Garnering notable attention has been the January 2013 100-strike call, which has seen nearly 1,900 contracts exchanged at a volume-weighted average price (VWAP) of $0.72. The majority of these calls traded at the ask price, pointing to buyer-driven activity. Because today's volume exceeds current open interest levels -- coupled with the fact that implied volatility was last seen 2.7 percentage points higher -- it's likely that new bullish bets are being placed here. In order for traders to realize a profit on their bought-to-open calls, the shares must surmount the $100.72 level (strike price plus the VWAP) by Friday's closing bell, which is when front-month options expire.
Also of note, it looks as though one speculator sold to close a 1,500-contract block of calls at the in-the-money February 90 strike for $9.69 per contract, and then used the premium received to establish a bull call spread on CELG. Specifically, he purchased a lot of 1,500 calls at the February 97.50 strike for $4.31 apiece, while simultaneously selling an equal number of calls at the February 105 strike for $1.33 each -- resulting in a net debit of $2.98, which was covered by the sale of the existing February 90 calls. In this strategy, the trader is expecting the stock to close north of $100.48 (bought strike plus the net debit) by February expiration. His maximum profit (which is achieved if the stock is trading at or above the 105 strike at expiration) is limited to $4.52, or the difference between the strike prices, less the net debit.

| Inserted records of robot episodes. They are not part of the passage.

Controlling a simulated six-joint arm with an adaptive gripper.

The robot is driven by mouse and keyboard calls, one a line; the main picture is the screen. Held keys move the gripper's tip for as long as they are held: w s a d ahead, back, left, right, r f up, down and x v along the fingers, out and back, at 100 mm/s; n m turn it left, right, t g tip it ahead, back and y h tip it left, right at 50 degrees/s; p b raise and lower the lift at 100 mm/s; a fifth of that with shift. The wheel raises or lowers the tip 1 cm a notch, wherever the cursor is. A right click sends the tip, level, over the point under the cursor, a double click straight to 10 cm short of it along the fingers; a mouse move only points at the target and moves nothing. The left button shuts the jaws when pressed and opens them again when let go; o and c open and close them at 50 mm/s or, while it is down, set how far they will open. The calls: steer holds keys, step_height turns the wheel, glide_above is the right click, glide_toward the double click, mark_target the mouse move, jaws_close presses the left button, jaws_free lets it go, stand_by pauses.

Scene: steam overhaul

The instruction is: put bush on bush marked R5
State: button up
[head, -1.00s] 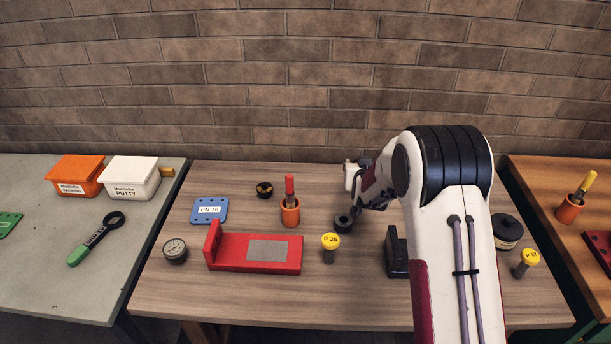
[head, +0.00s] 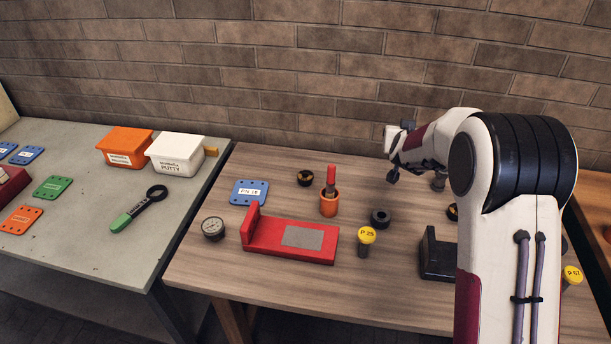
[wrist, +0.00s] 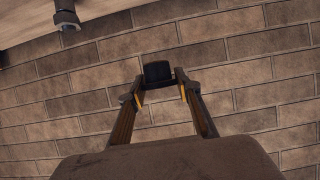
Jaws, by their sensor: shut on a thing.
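My gripper (wrist: 160,88) is shut on a dark bush (wrist: 158,72), seen between its fingertips in the wrist view. In the head view, my gripper (head: 394,174) is raised above the back right of the wooden table, with its fingers small and dark. A black ring-shaped bush (head: 380,217) lies on the table, below and slightly left of my gripper, apart from it. A black bush with yellow on top (head: 305,178) stands farther left at the back. Another dark piece with yellow (head: 452,211) is partly hidden by my arm. I cannot read an R5 mark on any of them.
An orange cup with a red-handled tool (head: 329,203), a red stand (head: 290,240), a yellow-topped P 25 piece (head: 366,240), a blue plate (head: 249,192) and a gauge (head: 213,229) occupy the table. A black angled block (head: 438,258) stands beside my arm. A brick wall rises behind.

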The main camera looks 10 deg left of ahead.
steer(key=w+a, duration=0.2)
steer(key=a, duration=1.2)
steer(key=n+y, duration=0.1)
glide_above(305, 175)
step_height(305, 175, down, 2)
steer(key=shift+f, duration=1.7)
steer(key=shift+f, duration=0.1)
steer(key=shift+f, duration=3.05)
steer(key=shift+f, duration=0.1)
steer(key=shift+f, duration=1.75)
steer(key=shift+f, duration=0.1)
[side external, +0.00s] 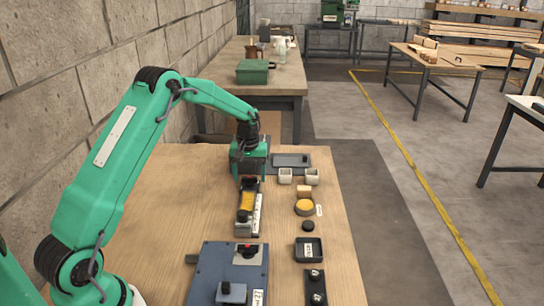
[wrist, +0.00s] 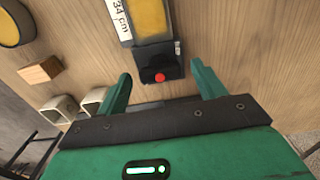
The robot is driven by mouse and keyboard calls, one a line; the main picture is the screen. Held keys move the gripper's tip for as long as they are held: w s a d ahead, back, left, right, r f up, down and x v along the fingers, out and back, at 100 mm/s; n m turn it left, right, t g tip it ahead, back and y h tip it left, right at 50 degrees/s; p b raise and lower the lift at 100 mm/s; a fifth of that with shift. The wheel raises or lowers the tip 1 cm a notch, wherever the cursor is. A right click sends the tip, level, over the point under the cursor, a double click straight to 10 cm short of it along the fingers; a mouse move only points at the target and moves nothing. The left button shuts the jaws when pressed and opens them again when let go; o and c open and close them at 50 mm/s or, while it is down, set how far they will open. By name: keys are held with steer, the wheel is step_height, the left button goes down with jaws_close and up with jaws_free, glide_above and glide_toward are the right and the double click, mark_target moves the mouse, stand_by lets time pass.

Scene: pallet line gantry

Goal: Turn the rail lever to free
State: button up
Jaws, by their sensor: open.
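On the wooden table stands a narrow rail-like device (side external: 247,222) with a yellow block (side external: 246,201) and a white label strip. In the wrist view its label (wrist: 122,18) reads "34 cm". A black end piece with a red knob (wrist: 160,77) sits at its near end; I cannot tell for sure whether this is the rail lever, or which way it is turned. My gripper (wrist: 161,70) is open and empty. Its two green fingers are on either side of the black end piece, apart from it. In the side view my gripper (side external: 249,180) is over the device's far end.
A blue-grey box (side external: 215,262) with black and red fittings stands nearer the camera. Bare table lies left.

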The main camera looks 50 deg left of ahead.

Meanwhile, his potential loss is capped at the net debit paid if CELG is south of $97.50 when the options expire.
CELG has been on a technical tear lately, boasting a year-to-date climb of nearly 26%, and outperforming the broader S&P 500 Index (SPX) by close to 24 percentage points during the past three months. Should the biotech firm keep up its current upward momentum, today's call buyers (and spread strategist) could find themselves scoring a win on their bullish, near-term positions.